_Input rows_.
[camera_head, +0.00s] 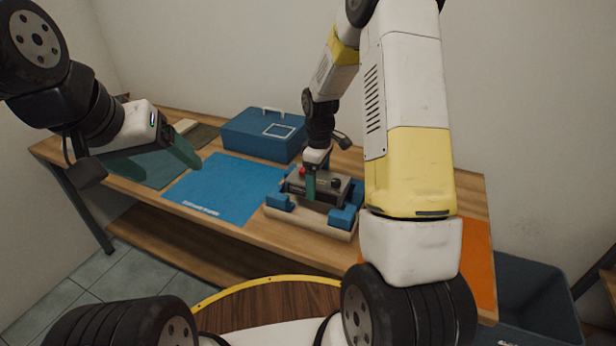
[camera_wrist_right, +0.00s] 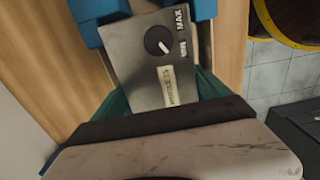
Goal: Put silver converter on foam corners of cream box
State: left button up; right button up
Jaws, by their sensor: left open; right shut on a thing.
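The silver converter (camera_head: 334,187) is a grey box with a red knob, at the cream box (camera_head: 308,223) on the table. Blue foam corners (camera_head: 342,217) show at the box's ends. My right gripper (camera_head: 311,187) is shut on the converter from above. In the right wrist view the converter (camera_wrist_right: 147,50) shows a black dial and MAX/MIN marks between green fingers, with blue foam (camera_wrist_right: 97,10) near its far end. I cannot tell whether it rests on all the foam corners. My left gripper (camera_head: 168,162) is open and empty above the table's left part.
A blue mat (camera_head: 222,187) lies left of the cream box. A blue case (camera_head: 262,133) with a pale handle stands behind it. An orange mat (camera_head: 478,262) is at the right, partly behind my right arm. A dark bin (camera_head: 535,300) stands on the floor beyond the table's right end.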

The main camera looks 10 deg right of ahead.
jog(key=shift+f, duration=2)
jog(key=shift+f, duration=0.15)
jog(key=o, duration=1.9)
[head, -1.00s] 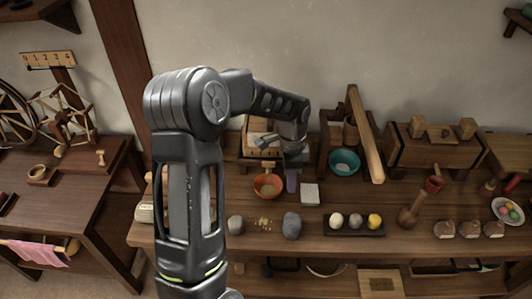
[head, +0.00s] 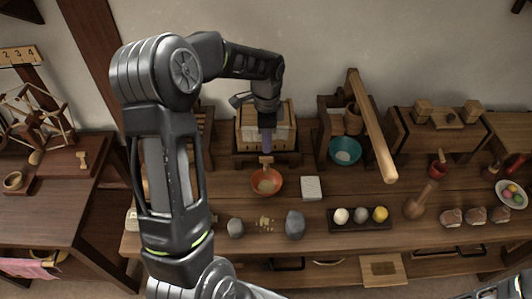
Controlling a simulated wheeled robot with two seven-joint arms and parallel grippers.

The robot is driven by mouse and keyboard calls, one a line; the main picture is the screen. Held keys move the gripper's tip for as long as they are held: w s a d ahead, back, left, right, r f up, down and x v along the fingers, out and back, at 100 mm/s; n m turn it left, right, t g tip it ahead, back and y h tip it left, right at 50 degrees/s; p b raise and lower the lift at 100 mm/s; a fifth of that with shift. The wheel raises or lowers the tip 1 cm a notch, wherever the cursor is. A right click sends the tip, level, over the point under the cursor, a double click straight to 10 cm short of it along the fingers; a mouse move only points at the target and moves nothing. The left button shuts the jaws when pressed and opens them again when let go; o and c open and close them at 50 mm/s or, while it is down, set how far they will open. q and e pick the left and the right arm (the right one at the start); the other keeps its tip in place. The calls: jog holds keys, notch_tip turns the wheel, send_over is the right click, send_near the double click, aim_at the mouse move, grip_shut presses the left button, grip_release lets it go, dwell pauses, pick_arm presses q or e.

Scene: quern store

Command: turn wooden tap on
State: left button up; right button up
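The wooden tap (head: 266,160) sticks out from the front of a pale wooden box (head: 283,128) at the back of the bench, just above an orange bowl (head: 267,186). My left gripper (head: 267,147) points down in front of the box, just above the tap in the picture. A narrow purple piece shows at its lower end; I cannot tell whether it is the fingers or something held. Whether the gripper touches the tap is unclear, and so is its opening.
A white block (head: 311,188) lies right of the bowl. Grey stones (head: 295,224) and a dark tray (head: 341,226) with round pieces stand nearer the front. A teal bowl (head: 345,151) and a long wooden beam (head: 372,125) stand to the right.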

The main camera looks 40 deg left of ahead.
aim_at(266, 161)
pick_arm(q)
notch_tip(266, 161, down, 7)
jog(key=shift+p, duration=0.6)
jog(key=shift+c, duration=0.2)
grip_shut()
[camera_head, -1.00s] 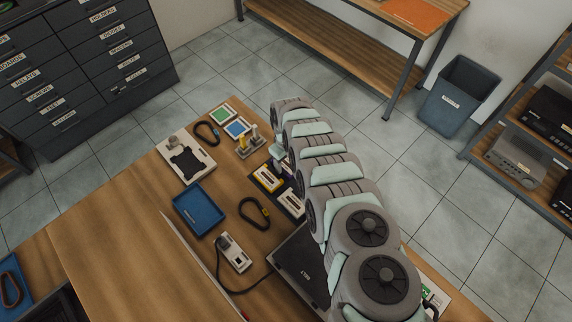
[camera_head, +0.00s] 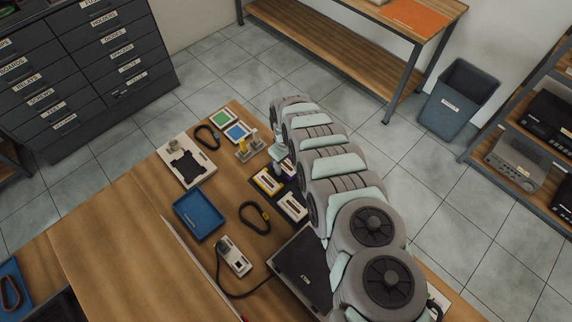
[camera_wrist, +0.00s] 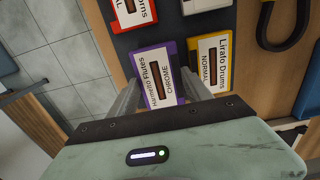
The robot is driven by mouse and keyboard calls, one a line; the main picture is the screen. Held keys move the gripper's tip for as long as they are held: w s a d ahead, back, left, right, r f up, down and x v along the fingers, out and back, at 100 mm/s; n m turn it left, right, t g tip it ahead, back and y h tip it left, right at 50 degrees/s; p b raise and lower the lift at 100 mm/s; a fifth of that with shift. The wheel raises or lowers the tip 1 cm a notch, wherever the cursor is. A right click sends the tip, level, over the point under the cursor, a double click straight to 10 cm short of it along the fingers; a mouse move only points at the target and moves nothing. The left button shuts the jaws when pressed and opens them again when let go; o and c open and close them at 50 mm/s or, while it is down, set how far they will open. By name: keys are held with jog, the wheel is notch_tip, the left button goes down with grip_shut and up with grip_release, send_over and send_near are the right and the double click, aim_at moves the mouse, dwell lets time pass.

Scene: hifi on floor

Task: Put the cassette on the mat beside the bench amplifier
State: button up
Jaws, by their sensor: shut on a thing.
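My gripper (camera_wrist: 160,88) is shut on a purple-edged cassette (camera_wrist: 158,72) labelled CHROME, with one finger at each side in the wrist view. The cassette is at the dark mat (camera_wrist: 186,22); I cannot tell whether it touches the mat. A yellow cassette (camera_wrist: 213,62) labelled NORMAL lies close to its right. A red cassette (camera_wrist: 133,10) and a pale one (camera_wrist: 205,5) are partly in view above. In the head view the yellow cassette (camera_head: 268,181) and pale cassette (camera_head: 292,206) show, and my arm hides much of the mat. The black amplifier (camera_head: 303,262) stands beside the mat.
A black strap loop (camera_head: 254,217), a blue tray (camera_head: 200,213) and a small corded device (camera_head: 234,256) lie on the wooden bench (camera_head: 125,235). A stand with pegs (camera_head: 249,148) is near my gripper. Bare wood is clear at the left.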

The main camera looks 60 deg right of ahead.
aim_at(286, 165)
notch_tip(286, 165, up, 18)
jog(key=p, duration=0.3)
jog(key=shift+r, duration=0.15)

_Problem to solve_.
Reproduce each entry precisely. Leave the pictures out.

_Task result_.
[camera_head, +0.00s] 
[camera_wrist_right, +0.00s] 
Goal: Put silver converter on foam corners of cream box
State: left button up; right button up
Jaws, by their sensor: left open; right shut on a thing.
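The silver converter (camera_head: 334,187) is a grey box with a red knob, at the cream box (camera_head: 308,223) on the table. Blue foam corners (camera_head: 342,217) show at the box's ends. My right gripper (camera_head: 311,187) is shut on the converter from above. In the right wrist view the converter (camera_wrist_right: 147,50) shows a black dial and MAX/MIN marks between green fingers, with blue foam (camera_wrist_right: 97,10) near its far end. I cannot tell whether it rests on all the foam corners. My left gripper (camera_head: 168,162) is open and empty above the table's left part.
A blue mat (camera_head: 222,187) lies left of the cream box. A blue case (camera_head: 262,133) with a pale handle stands behind it. An orange mat (camera_head: 478,262) is at the right, partly behind my right arm. A dark bin (camera_head: 535,300) stands on the floor beyond the table's right end.

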The main camera looks 10 deg right of ahead.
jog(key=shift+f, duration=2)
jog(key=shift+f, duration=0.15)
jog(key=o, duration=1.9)
[head, -1.00s] 
[head, +0.00s] 
Controlling a simulated wheeled robot with two seven-joint arms and parallel grippers.

The robot is driven by mouse and keyboard calls, one a line; the main picture is the screen. Held keys move the gripper's tip for as long as they are held: w s a d ahead, back, left, right, r f up, down and x v along the fingers, out and back, at 100 mm/s; n m turn it left, right, t g tip it ahead, back and y h tip it left, right at 50 degrees/s; p b raise and lower the lift at 100 mm/s; a fifth of that with shift. The wheel raises or lowers the tip 1 cm a notch, wherever the cursor is. A right click sends the tip, level, over the point under the cursor, a double click straight to 10 cm short of it along the fingers; a mouse move only points at the target and moves nothing. The left button shuts the jaws when pressed and opens them again when let go; o and c open and close them at 50 mm/s or, while it is down, set how far they will open. q and e pick the left and the right arm (the right one at the start); the other keeps its tip in place. The calls: jog holds keys, notch_tip turns the wheel, send_over is the right click, send_near the double click, aim_at the mouse move, grip_shut presses the left button, grip_release lets it go, dwell pauses, pick_arm presses q or e.

Scene: quern store

Command: turn wooden tap on
State: left button up; right button up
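The wooden tap (head: 266,160) sticks out from the front of a pale wooden box (head: 283,128) at the back of the bench, just above an orange bowl (head: 267,186). My left gripper (head: 267,147) points down in front of the box, just above the tap in the picture. A narrow purple piece shows at its lower end; I cannot tell whether it is the fingers or something held. Whether the gripper touches the tap is unclear, and so is its opening.
A white block (head: 311,188) lies right of the bowl. Grey stones (head: 295,224) and a dark tray (head: 341,226) with round pieces stand nearer the front. A teal bowl (head: 345,151) and a long wooden beam (head: 372,125) stand to the right.

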The main camera looks 40 deg left of ahead.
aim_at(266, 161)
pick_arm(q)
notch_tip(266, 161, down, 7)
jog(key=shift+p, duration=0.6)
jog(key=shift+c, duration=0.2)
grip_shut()
[camera_head, -1.00s] 
[camera_head, +0.00s] 
[camera_wrist, +0.00s] 
The robot is driven by mouse and keyboard calls, one a line; the main picture is the screen. Held keys move the gripper's tip for as long as they are held: w s a d ahead, back, left, right, r f up, down and x v along the fingers, out and back, at 100 mm/s; n m turn it left, right, t g tip it ahead, back and y h tip it left, right at 50 degrees/s; p b raise and lower the lift at 100 mm/s; a fifth of that with shift. The wheel raises or lowers the tip 1 cm a notch, wherever the cursor is. A right click sends the tip, level, over the point under the cursor, a double click straight to 10 cm short of it along the fingers; a mouse move only points at the target and moves nothing. The left button shuts the jaws when pressed and opens them again when let go; o and c open and close them at 50 mm/s or, while it is down, set how far they will open. By name: keys are held with jog, the wheel is notch_tip, the left button goes down with grip_shut and up with grip_release, send_over and send_near are the right and the double click, aim_at moves the mouse, dwell lets time pass.

Scene: hifi on floor

Task: Put the cassette on the mat beside the bench amplifier
State: button up
Jaws, by their sensor: shut on a thing.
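My gripper (camera_wrist: 160,88) is shut on a purple-edged cassette (camera_wrist: 158,72) labelled CHROME, with one finger at each side in the wrist view. The cassette is at the dark mat (camera_wrist: 186,22); I cannot tell whether it touches the mat. A yellow cassette (camera_wrist: 213,62) labelled NORMAL lies close to its right. A red cassette (camera_wrist: 133,10) and a pale one (camera_wrist: 205,5) are partly in view above. In the head view the yellow cassette (camera_head: 268,181) and pale cassette (camera_head: 292,206) show, and my arm hides much of the mat. The black amplifier (camera_head: 303,262) stands beside the mat.
A black strap loop (camera_head: 254,217), a blue tray (camera_head: 200,213) and a small corded device (camera_head: 234,256) lie on the wooden bench (camera_head: 125,235). A stand with pegs (camera_head: 249,148) is near my gripper. Bare wood is clear at the left.

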The main camera looks 60 deg right of ahead.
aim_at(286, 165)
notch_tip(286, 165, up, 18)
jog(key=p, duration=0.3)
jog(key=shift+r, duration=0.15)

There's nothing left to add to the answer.